> _Information shown_:
══════

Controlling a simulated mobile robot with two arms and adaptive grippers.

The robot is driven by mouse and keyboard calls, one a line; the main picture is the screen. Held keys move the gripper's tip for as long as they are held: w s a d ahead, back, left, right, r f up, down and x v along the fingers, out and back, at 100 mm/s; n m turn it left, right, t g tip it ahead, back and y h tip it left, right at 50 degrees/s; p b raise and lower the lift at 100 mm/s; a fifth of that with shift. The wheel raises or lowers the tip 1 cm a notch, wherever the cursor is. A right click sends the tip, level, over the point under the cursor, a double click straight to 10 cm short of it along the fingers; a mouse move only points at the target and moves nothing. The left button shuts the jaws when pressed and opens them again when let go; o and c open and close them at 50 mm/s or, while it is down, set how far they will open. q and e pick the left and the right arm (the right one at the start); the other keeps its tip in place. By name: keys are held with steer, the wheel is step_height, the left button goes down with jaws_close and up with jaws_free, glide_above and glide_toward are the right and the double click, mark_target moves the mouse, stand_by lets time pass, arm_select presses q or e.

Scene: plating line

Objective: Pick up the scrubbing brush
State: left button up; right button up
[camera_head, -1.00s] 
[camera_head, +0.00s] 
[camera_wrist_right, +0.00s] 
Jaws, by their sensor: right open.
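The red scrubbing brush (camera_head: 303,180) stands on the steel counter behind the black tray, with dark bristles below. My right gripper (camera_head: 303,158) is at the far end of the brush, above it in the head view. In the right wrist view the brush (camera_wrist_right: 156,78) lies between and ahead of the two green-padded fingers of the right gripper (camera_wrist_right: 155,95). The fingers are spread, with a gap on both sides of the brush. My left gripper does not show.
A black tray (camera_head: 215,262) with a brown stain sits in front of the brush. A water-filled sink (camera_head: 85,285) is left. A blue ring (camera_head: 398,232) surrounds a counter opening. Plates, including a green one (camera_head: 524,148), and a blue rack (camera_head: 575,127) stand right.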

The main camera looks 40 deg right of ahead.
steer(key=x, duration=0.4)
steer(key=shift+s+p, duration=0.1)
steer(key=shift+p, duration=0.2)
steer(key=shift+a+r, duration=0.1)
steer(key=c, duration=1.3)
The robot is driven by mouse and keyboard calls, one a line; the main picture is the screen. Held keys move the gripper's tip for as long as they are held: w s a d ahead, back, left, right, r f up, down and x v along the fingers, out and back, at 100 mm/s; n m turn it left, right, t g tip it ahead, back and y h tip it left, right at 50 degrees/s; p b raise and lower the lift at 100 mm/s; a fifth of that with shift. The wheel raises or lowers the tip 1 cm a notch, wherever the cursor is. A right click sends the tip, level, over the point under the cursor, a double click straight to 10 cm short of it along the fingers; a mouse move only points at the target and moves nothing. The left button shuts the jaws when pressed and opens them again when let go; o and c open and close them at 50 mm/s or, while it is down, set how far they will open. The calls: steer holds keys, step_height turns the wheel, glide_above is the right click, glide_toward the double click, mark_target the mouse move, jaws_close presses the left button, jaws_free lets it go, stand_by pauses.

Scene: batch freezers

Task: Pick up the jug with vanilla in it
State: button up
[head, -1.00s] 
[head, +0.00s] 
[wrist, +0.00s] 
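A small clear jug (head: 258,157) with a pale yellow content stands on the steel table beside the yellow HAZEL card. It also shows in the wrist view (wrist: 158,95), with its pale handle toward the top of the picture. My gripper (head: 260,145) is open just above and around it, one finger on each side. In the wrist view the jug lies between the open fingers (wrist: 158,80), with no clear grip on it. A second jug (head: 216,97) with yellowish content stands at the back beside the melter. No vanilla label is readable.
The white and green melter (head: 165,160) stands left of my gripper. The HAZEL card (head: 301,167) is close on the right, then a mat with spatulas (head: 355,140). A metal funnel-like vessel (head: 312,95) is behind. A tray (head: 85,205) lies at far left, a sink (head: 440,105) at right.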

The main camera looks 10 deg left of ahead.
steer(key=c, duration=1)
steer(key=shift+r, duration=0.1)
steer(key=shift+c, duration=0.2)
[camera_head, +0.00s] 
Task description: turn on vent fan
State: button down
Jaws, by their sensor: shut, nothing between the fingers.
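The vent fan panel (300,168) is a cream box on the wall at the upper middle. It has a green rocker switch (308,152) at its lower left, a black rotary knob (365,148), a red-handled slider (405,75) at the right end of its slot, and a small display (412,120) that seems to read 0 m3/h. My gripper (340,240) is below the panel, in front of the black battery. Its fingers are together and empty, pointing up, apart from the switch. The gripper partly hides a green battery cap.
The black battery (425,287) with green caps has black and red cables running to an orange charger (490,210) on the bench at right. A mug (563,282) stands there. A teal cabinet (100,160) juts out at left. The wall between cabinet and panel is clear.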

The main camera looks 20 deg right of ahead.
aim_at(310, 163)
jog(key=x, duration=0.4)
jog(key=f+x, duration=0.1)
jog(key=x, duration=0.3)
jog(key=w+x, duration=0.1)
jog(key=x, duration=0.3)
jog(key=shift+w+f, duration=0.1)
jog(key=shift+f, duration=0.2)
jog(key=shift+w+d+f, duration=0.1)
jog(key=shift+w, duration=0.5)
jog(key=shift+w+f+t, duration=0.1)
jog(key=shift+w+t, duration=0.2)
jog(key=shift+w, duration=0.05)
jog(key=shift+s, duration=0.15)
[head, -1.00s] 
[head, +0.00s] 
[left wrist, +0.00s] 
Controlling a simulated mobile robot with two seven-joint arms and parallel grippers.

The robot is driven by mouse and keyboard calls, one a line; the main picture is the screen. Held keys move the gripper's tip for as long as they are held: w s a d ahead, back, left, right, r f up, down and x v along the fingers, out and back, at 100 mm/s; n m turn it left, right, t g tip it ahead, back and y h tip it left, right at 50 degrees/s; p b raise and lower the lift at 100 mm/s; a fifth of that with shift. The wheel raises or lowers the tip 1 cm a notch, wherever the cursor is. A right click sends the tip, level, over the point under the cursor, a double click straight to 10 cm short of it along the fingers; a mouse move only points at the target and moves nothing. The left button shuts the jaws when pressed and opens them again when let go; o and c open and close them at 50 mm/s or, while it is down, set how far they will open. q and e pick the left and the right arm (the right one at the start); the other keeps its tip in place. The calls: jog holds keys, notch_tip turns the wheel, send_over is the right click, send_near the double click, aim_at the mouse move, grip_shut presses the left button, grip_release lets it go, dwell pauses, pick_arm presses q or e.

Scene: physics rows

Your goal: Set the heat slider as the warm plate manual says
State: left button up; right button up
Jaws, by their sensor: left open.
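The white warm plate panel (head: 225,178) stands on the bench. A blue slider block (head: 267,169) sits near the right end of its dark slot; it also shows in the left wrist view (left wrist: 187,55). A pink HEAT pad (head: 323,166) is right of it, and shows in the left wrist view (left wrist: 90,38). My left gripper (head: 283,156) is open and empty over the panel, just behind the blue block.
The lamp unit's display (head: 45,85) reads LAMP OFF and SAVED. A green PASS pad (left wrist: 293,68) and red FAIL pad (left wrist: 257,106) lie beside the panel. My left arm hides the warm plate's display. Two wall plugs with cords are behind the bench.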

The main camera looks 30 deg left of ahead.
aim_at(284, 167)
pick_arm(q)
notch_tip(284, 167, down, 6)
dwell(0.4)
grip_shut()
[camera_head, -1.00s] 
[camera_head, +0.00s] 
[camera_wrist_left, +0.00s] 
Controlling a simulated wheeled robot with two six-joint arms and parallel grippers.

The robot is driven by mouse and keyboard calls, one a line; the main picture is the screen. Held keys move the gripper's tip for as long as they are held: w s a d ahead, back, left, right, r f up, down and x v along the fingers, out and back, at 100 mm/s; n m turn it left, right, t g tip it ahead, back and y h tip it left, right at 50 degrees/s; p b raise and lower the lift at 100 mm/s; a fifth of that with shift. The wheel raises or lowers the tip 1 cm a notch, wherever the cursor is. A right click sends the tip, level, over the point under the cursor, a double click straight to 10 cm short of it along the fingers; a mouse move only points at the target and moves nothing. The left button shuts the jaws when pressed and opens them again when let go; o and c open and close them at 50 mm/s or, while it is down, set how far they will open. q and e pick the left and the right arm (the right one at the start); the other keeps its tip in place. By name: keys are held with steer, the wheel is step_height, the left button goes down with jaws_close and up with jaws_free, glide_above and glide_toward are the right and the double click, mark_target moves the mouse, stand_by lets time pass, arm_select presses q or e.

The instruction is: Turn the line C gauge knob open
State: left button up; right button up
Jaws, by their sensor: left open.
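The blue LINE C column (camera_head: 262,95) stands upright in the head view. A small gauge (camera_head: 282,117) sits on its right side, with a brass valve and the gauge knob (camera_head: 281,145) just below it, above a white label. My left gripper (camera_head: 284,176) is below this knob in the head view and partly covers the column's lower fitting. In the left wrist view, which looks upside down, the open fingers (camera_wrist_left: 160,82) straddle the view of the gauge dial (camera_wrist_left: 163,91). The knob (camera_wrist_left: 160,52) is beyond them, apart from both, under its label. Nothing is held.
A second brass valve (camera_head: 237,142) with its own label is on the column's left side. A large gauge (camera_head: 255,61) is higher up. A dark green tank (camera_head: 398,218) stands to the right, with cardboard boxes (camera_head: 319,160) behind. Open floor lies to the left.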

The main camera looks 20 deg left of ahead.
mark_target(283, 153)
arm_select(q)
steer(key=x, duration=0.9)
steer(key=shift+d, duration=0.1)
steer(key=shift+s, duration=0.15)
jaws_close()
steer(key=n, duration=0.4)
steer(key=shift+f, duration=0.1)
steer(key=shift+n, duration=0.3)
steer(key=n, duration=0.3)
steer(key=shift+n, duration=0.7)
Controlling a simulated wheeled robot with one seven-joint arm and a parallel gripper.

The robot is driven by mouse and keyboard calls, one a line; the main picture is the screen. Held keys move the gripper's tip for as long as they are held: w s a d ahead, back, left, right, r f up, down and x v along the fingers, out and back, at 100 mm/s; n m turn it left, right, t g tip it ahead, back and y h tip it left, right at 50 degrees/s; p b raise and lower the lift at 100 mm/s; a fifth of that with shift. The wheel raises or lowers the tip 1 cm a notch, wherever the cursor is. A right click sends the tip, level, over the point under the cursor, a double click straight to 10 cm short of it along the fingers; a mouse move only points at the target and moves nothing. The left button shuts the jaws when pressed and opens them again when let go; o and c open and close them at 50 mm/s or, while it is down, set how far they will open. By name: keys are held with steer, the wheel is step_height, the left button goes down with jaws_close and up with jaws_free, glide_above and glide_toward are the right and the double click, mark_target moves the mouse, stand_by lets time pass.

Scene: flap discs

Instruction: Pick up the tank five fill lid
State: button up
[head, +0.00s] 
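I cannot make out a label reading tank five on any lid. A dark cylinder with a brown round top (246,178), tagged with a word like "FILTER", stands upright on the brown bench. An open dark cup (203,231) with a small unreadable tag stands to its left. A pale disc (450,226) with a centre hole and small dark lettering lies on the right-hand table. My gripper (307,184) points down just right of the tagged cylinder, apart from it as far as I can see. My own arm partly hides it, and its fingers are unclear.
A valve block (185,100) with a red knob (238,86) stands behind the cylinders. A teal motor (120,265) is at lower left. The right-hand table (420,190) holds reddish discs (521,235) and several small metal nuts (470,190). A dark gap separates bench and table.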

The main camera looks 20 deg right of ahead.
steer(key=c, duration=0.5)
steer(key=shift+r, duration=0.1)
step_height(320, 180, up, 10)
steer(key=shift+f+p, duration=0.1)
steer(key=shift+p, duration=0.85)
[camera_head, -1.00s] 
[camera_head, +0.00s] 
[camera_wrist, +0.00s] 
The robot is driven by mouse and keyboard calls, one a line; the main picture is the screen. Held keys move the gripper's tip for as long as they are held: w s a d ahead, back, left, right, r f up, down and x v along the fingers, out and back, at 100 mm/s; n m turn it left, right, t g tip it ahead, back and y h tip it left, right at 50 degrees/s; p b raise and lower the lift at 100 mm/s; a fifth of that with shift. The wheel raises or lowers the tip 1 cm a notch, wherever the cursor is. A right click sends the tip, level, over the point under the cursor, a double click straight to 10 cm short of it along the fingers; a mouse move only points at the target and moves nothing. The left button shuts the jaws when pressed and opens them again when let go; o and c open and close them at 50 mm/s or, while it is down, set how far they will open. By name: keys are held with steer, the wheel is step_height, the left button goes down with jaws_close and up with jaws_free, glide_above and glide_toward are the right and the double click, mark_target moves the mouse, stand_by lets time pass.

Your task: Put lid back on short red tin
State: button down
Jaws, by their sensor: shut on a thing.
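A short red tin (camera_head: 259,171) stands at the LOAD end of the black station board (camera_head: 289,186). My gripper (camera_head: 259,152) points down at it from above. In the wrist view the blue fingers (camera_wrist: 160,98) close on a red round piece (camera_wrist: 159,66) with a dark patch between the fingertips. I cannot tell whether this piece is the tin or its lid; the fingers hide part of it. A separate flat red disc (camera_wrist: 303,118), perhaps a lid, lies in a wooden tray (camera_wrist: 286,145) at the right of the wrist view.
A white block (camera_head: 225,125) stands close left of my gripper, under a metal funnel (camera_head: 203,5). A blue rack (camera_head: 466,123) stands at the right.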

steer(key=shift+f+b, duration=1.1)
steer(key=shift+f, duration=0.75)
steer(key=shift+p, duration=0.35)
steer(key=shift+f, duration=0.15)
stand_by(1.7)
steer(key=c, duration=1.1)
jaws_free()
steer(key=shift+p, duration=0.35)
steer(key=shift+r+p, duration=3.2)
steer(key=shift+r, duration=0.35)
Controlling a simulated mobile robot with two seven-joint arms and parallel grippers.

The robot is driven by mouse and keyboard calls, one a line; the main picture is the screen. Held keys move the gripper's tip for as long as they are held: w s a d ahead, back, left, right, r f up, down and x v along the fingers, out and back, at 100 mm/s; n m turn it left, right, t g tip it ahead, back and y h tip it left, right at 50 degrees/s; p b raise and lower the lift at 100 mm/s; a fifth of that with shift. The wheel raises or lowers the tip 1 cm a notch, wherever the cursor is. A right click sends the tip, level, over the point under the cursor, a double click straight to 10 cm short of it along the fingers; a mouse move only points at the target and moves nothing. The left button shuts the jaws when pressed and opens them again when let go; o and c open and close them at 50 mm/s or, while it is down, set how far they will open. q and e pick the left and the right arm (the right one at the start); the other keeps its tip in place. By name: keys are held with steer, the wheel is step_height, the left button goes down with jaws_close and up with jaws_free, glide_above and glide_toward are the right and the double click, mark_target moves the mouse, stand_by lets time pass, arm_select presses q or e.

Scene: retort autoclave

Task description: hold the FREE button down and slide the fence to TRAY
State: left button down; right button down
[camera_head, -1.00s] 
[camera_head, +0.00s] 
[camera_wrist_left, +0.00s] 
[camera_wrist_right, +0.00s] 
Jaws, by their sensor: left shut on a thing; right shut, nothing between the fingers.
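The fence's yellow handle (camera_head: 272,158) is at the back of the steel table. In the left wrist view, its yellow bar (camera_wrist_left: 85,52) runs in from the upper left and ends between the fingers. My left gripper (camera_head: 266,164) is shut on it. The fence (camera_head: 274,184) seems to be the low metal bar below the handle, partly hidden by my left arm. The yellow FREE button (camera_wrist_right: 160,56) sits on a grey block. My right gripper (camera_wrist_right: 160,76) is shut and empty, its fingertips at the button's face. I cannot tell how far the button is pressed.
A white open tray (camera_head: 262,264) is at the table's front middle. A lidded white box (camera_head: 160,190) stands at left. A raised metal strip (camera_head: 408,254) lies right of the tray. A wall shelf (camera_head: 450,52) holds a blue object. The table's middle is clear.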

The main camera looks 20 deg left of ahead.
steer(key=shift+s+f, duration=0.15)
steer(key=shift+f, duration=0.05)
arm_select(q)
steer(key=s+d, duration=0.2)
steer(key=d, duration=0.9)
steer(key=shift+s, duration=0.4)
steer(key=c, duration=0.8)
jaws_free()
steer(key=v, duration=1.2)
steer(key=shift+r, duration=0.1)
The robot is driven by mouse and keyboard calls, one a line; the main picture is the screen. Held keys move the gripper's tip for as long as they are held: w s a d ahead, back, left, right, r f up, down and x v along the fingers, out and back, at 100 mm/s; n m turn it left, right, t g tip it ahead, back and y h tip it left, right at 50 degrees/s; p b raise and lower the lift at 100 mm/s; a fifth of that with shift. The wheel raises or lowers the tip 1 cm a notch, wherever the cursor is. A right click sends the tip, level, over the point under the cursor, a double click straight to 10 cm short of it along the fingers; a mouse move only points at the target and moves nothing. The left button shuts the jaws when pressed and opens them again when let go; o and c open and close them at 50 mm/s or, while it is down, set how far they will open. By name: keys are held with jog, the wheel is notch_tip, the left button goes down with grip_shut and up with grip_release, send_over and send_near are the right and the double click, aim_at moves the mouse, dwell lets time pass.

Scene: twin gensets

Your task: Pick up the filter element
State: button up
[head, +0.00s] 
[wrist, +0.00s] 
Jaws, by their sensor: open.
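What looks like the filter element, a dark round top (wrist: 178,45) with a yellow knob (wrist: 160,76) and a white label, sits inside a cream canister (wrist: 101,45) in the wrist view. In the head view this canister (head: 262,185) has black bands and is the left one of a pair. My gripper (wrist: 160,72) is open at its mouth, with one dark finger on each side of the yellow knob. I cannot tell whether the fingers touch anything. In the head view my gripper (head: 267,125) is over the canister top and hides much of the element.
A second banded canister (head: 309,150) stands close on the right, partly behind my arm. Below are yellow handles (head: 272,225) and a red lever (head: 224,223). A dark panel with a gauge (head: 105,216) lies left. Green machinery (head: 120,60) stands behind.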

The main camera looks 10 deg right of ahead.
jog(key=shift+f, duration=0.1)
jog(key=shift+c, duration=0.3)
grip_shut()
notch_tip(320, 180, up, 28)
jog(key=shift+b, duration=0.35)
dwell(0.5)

══════

Start at the line with "The instruction is: Turn", stop at the line with "Controlling a simulated wheeled robot with one", and return every line in that stretch exactly, those two included.

The instruction is: Turn the line C gauge knob open
State: left button up; right button up
Jaws, by their sensor: left open.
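The blue LINE C column (camera_head: 262,95) stands upright in the head view. A small gauge (camera_head: 282,117) sits on its right side, with a brass valve and the gauge knob (camera_head: 281,145) just below it, above a white label. My left gripper (camera_head: 284,176) is below this knob in the head view and partly covers the column's lower fitting. In the left wrist view, which looks upside down, the open fingers (camera_wrist_left: 160,82) straddle the view of the gauge dial (camera_wrist_left: 163,91). The knob (camera_wrist_left: 160,52) is beyond them, apart from both, under its label. Nothing is held.
A second brass valve (camera_head: 237,142) with its own label is on the column's left side. A large gauge (camera_head: 255,61) is higher up. A dark green tank (camera_head: 398,218) stands to the right, with cardboard boxes (camera_head: 319,160) behind. Open floor lies to the left.

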The main camera looks 20 deg left of ahead.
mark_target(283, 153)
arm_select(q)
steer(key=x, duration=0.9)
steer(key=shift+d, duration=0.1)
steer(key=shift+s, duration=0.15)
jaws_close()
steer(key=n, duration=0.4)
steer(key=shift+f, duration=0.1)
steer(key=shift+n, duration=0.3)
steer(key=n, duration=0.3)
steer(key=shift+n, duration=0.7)
Controlling a simulated wheeled robot with one seven-joint arm and a parallel gripper.

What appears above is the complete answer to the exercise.